** Start **

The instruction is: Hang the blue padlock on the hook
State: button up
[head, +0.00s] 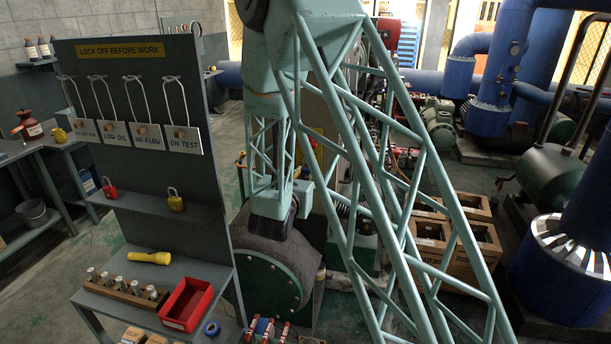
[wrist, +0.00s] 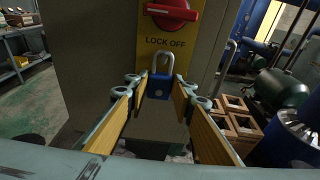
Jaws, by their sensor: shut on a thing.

** End **

WRITTEN EXERCISE: Reproduce the lines above, exactly and exclusively, from the line containing "State: button up" down to the last line, both included; pictures are not part of the copy.

FULL ANSWER:
State: button up
[head, +0.00s] 
[wrist, +0.00s] 
Jaws, by their sensor: shut on a thing.

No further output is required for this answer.